Although Prince may have permission to enter the girlfriend's house it can be argued that he went beyond his given permission. This was shown in the case Smith and Jones (1976.) The court of Appeal ruled that “a person is a trespasser for the purpose of s9(1)(b) if he enters premises of another knowing that he is entering in excess of the permission that he has given to him, or being reckless whether he is entering in excess of that permission.”
The mens rea of burglary are; entering as a trespasser and the ulterior offence. To prove both S9 (1)(a) and S9(1)(b), the defendant must know, or be subjectively reckless as to whether he is trespassing and in addition for S9(1)(a) he must have the intention to commit one of the four offences at the time of entering the building.

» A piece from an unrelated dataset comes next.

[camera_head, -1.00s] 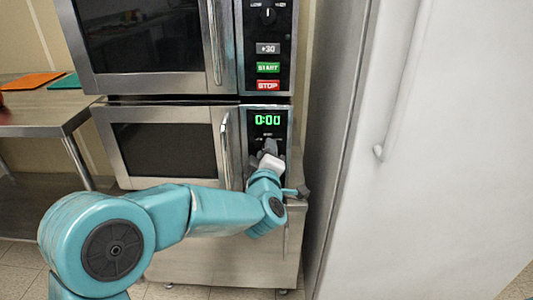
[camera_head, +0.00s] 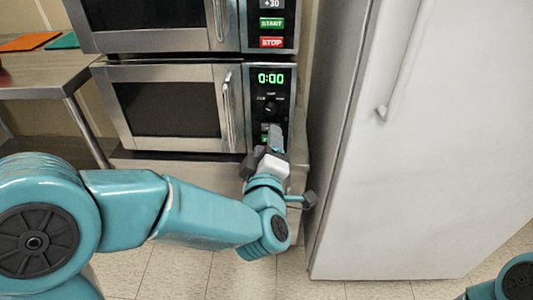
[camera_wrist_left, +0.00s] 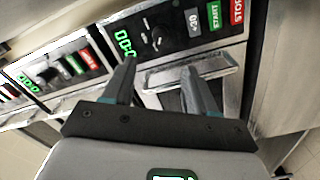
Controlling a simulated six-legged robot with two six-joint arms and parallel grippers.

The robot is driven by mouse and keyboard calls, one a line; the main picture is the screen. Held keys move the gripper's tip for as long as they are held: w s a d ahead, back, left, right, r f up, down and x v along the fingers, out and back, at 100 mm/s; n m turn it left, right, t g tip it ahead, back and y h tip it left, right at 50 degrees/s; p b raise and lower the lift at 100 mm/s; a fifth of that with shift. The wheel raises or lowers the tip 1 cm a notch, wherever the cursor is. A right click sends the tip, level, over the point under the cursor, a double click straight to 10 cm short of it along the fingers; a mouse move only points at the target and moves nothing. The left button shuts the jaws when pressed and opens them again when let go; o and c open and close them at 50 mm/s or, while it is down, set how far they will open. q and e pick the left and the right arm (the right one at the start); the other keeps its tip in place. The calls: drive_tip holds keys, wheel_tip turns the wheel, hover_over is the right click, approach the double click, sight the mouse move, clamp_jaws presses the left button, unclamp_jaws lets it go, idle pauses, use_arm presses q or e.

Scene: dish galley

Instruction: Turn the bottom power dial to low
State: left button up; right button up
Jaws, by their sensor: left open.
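The bottom power dial (camera_head: 270,107) is a small dark knob under the green 0:00 display on the lower microwave's control panel. Its pointer is too small to read in the head view. My left gripper (camera_head: 273,138) is in front of that panel, just below the dial in the picture, and partly covers the buttons there. In the left wrist view its two fingers (camera_wrist_left: 158,80) are spread apart with nothing between them. Beyond them is a tilted panel with a green display and a dark dial (camera_wrist_left: 157,37). I cannot tell contact. My right gripper is out of view.
The upper microwave (camera_head: 160,38) sits directly above the lower microwave (camera_head: 130,72). A white fridge (camera_head: 430,160) stands close on the right. A steel table (camera_head: 50,78) with orange and green boards is at left. Open tiled floor lies in front.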

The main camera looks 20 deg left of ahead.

For S9(1)(b) the defendant must have the mens rea for theft or grievous bodily harm when committing (or attempting to commit) the actus reus of one of the four offences.
Prince could certainly be found guilty of burglary under S9(1)(a) of the Theft Act 1968. As although he may not be an actually trespasser he certainly intended to go beyond his permission and he certainly intended to cause criminal damage. The only point of question is the fact that the car was not there and he walked away. It could be argued that Prince only had conditional intention as in the case of Walkington and the fact that the car was not there he walked away without causing any other damage.
Dillon could also be charged with burglary under S9 (1)(a) as he entered the TV studios with the intention to steal. The intention was there as he came prepared with a suitcase and he commits theft.